** START Material for the task **
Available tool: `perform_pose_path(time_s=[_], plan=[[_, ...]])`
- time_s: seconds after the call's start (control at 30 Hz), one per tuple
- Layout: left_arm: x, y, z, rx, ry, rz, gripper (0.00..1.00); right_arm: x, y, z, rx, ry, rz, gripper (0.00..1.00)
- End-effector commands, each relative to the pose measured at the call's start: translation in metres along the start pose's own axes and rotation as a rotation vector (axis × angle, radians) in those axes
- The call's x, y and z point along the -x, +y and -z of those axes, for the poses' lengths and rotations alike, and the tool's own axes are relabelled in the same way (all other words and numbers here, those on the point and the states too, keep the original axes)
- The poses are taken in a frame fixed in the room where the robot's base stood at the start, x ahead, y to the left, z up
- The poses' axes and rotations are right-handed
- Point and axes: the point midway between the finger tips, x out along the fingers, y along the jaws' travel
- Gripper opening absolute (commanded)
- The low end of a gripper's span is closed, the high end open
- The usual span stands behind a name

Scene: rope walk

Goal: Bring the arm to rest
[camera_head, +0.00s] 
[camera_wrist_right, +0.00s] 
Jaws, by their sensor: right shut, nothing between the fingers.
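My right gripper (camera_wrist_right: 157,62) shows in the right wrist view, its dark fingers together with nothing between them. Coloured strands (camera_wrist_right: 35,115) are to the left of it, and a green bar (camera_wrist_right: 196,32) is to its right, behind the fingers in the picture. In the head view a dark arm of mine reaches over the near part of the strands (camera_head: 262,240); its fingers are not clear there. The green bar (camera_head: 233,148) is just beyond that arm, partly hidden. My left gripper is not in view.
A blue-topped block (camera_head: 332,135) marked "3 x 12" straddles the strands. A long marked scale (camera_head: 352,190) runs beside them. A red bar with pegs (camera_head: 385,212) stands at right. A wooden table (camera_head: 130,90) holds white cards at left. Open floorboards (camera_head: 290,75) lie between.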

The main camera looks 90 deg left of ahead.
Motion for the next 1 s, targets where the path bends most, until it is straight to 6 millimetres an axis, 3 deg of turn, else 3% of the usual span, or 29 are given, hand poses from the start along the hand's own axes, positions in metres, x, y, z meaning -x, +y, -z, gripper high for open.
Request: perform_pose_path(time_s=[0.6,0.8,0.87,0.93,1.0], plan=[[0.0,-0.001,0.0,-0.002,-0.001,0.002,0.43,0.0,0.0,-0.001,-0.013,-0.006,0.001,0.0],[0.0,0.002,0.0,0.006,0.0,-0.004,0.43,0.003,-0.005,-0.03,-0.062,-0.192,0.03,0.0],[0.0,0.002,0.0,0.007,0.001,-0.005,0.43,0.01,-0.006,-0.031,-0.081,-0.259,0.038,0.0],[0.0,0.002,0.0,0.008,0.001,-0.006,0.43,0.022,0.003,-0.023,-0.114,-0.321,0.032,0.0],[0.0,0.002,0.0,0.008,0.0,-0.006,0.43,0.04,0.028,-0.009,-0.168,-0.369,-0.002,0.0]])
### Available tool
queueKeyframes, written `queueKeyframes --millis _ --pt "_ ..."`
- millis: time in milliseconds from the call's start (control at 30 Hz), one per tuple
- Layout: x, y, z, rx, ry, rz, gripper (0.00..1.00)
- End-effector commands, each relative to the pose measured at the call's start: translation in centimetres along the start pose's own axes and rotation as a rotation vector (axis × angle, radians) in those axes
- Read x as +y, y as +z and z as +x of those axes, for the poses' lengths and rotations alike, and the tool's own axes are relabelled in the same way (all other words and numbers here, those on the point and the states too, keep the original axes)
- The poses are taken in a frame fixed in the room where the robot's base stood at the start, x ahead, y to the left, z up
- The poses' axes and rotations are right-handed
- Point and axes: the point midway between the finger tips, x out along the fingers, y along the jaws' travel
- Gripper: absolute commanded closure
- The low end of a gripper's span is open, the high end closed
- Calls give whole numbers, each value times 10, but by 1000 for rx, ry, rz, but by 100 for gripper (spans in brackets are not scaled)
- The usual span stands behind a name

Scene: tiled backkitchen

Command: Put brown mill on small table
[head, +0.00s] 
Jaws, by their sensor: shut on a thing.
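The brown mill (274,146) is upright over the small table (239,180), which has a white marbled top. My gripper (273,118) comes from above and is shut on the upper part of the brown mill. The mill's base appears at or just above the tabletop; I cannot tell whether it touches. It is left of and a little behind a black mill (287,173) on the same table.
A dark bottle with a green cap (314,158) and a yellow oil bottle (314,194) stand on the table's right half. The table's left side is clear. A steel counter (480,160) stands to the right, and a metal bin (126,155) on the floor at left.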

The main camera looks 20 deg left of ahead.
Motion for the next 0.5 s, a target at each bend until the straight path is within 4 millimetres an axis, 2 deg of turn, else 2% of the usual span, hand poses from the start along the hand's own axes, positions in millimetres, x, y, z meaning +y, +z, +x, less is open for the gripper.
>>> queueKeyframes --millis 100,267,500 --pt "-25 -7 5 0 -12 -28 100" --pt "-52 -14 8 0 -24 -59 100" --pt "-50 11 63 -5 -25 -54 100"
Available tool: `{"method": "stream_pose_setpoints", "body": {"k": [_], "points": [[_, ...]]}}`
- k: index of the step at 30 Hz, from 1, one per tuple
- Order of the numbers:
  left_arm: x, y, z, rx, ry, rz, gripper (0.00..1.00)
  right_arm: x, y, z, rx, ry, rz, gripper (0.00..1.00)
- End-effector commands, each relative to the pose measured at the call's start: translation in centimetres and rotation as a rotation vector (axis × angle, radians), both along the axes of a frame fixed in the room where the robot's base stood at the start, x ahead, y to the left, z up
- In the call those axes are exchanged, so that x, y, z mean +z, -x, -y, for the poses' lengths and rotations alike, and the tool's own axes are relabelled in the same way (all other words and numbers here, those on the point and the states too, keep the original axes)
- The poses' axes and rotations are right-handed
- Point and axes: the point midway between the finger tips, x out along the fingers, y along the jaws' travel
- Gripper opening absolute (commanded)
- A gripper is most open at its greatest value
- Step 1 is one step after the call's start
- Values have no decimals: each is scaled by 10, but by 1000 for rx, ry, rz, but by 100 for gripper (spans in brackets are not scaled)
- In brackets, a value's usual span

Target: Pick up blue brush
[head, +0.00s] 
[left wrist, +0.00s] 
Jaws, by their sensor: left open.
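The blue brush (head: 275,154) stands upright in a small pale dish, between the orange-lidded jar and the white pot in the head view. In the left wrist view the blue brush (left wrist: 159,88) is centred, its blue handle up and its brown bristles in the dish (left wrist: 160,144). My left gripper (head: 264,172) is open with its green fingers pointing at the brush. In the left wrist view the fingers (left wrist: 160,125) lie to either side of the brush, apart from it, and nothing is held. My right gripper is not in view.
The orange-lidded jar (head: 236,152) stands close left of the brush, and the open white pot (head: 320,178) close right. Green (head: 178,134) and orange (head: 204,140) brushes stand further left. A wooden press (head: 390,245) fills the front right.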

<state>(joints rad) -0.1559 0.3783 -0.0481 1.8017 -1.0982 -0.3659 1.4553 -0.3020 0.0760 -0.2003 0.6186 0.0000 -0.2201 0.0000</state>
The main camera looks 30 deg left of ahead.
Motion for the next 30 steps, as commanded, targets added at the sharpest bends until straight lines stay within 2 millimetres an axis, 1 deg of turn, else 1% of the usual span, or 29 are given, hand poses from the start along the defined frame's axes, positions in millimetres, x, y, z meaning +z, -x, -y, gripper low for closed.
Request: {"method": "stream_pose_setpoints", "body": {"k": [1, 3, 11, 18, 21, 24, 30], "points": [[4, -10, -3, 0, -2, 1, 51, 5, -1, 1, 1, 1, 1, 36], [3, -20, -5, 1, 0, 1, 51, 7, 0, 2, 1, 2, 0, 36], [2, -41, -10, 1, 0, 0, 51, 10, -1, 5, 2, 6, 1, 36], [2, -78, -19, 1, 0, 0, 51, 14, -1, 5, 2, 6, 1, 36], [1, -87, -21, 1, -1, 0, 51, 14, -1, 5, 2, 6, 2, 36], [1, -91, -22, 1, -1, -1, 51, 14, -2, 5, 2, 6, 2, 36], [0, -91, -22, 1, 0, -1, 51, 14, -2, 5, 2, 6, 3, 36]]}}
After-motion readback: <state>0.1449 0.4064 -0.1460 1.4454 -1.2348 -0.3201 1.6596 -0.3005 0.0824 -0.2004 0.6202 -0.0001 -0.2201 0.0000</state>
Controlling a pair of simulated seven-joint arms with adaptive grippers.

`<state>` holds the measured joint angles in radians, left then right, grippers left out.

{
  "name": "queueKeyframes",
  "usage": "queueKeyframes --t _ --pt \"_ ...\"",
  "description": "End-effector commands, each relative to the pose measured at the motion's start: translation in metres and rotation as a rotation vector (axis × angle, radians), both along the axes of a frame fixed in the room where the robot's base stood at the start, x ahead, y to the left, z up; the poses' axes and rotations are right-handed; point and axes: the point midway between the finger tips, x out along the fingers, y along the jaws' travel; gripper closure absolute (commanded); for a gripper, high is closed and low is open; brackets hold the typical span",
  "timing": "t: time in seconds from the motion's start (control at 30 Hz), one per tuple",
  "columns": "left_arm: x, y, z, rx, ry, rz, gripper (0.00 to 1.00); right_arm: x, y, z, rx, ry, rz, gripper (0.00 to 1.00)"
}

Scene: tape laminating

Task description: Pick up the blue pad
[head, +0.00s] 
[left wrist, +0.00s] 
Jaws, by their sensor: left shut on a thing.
** END Material for the task **
## Work instructions:
Pick out the lines that include the word "scaled" and write them out.

## Written answer:
- Calls give whole numbers, each value times 10, but by 1000 for rx, ry, rz, but by 100 for gripper (spans in brackets are not scaled)
- Values have no decimals: each is scaled by 10, but by 1000 for rx, ry, rz, but by 100 for gripper (spans in brackets are not scaled)

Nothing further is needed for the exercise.